HBR’s Top Performing CEOs List - Financial Results and Sustainability—A Complex Relationship

[fa icon="calendar'] Oct 26, 2016 8:00:00 AM / by Bahar Gidwani

 

The Harvard Business Review (HBR) recently published its 2016 list of the world’s top 100 CEOs.  As in the past, HBR’s staff looked at the financial and ESG (environment, social, governance) performance of the CEOs of 1,200 large companies.  They used a measure of financial performance developed by a team of Harvard academics for 80% of their score.  The remaining 20% came from averaging two overall measures of corporate sustainability performance, including CSRHub.

HBR has been publishing this list since 2010 and CEOs apparently intently study their “rank” and any year-to-year changes.  The list originally included only measures of financial return.  In 2015, HBR started including ESG performance, such as those CSRHub gathers and reports.
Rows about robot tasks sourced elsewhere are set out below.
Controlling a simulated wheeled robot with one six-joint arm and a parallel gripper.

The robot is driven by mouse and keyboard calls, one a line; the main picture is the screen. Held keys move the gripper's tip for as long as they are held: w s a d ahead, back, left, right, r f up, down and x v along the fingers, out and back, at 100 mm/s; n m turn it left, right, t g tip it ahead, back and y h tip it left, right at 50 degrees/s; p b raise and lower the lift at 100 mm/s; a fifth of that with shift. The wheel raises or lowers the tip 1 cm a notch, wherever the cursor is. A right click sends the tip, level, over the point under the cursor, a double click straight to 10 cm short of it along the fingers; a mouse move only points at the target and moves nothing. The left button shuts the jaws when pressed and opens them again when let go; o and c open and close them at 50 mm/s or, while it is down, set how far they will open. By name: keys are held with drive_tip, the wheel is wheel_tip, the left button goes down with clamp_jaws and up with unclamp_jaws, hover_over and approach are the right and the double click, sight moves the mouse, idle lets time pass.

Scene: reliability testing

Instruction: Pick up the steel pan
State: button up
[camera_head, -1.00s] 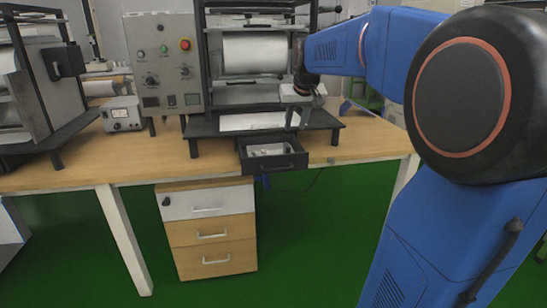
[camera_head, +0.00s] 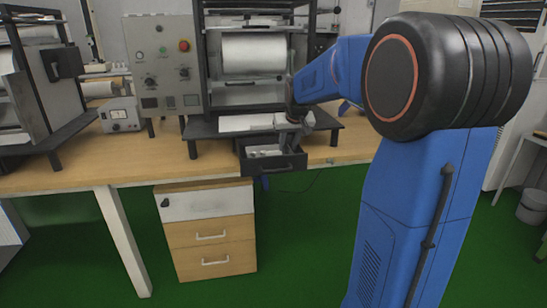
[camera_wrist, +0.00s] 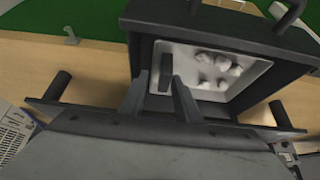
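A pale metal pan (camera_wrist: 262,72), which looks like the steel pan, sits inside a pulled-out black drawer (camera_wrist: 140,45) and holds several whitish lumps. In the head view the pan (camera_head: 263,153) shows in the drawer (camera_head: 275,168) below the machine. My gripper (camera_wrist: 159,76) is over the drawer's left part in the wrist view, with its two fingers apart. A small dark block shows between the fingers; I cannot tell whether they touch it. In the head view my gripper (camera_head: 290,125) is small and partly hidden against the machine and drawer.
The machine with a white roller (camera_head: 252,55) stands on the wooden table (camera_head: 100,165), its dark base plate (camera_head: 200,128) close to the gripper. A control box (camera_head: 165,65) and a small meter (camera_head: 121,115) stand left. A drawer cabinet (camera_head: 208,230) is below.

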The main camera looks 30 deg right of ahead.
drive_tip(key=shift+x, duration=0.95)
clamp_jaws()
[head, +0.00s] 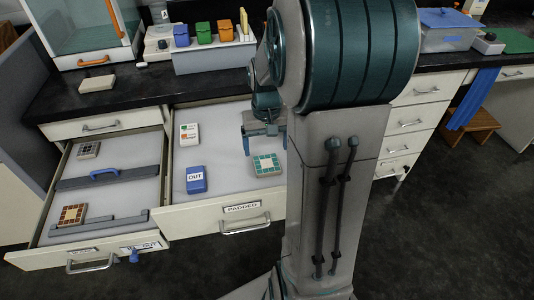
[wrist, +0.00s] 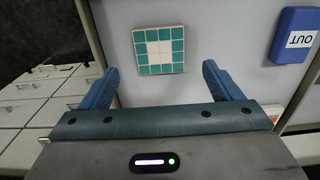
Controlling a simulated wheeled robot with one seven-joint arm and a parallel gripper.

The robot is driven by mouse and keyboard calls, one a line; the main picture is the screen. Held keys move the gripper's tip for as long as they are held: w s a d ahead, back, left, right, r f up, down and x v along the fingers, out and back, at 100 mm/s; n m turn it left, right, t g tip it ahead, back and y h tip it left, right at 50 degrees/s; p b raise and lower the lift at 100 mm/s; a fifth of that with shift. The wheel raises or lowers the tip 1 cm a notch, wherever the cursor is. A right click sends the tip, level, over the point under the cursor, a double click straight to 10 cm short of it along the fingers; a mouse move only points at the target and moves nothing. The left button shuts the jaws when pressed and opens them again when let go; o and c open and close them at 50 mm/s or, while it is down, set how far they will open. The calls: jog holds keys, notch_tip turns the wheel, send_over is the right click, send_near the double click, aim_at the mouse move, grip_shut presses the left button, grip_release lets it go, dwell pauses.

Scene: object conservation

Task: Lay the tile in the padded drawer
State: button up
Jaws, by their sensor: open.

Is there a connection between a CEO’s financial performance measure and the corporate social responsibility (CSR) or ESG performance of the CEO’s company?  Those of us who care about sustainability would expect (hope?) the answer is “Yes.”  Unfortunately, details we uncovered during this year’s rating process say that the answer is probably “Maybe” or “It depends.”

 

Are the Top 100 Different From The Rest?

CSRHub rates the perceived ESG performance of 16,550 companies in 133 countries.  We have full ratings on 1,180 of the 1,200 companies that HBR studied.  The table below compares the average performance for the top companies against the rest of the list, for community, employee, environment, and governance issues.  (HBR included 104 companies in its Top 100 list, due to a number of ties.)

 

Comparison of the CSRHub Corporate Social Responsibility Rankings for HBR Top 100 Companies and Those Not Chosen

Comparison of the CSRHub Corporate Social Responsibility Rankings for HBR Top 100 Companies and Those Not Chosen

 

As you can see, the top companies had only slightly better perceived sustainability performance than the rest of the companies.  When we adjust for the different number of companies in each of the two groups, there is a significant (P<0.02) difference only in the Community area.

This suggests that the best CEOs out of this sample of companies pay a bit more attention to issues associated with the sustainability of their Products, have good Philanthropy programs, and care about Human Rights and their Supply Chains.  But, they don’t seem to pay significantly more attention than other CEOs to issues relating to Employees, the Environment, or to their corporate Governance.  And, they still rank in their community efforts below the average of the other 15,000+ companies we track.

 

Are the Top 50 Financial Performers Better Than the Next 50?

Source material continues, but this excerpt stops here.